Why a painter? “A painter is the best cover you can have. For me, it seems to have come naturally. I met a lot of painters. I studied their techniques. If somebody was following me, he’d see me in an art bookstore, or a church, looking at an icon or museum.”
Although Malkin had no formal training, he pursued art-making seriously since his teenage years, and as an agent, took lessons when able- anonymously. He painted at night. Mostly in churches while on assignment. “Churches have always been the best refuges for an agent,” he wrote. “No one bothers him.” He painted on what was available and inconspicuous- guidebooks, maps, and newspapers.
Influenced by the styles of Rouault, Matisse, and Picasso, Malkin painted his memories and memorable moments of watching people on the streets. He painted portraits of family members lost in the Holocaust. He painted street scenes, streetwalkers and still-lifes. Using the makeup pencils he brought to Argentina for disguise work, he painted Eichmann’s portrait over and over again.
Malkin was brave, burly and brash (unlike the soft-spoken hero portrayed in the film). His colors were bold and commanding as well. Red, yellow and turquoise dominate. The figures are boldly outlined in black. The black eyes are emotionless; the mouths joyless and the skin chalk-like. The memories and interactions he could not share as a spy were his subject. Painting was his release and also a way to keep a record since journaling was forbidden.

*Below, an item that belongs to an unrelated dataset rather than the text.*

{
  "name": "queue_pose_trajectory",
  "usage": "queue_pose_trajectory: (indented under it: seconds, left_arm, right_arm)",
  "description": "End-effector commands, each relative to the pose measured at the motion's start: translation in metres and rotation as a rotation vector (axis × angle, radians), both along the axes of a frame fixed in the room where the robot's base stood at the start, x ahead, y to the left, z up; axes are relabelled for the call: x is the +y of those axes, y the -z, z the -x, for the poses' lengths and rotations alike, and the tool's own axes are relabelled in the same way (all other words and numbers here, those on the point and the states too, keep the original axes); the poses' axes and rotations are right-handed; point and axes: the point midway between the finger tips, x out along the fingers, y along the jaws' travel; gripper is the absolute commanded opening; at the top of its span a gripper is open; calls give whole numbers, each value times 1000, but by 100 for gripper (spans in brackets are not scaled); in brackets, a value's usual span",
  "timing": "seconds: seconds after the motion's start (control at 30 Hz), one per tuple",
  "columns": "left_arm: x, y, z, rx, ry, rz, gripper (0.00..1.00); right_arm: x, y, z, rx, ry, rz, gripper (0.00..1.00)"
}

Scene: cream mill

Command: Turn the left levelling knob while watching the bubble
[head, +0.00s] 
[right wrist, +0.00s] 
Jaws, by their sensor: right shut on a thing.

After living a double life for years, Peter Malkin retired as Chief of Operations from Mossad in 1978. His paintings have been shown and sold throughout the world and continue to be in demand today. In 2000, Valerie Gladstone, an ART News reviewer, wrote of his New York exhibition, “Some of his most memorable work was done while on his mission in Argentina, where without proper supplies, he painted and wrote on newspapers, maps and books. The paintings, which are on view, constituted a diary. Each was powerful in its juxtaposition of personal and world history.”
Peter Malkin experienced fame in both careers, but he wrote, “You know, the big difference between an agent and an artist, is that an artist wants to be as famous as possible. When you are an agent, you don’t want to be noticed.” I wish “Operation Finale” had noticed Peter Malkin, the artist.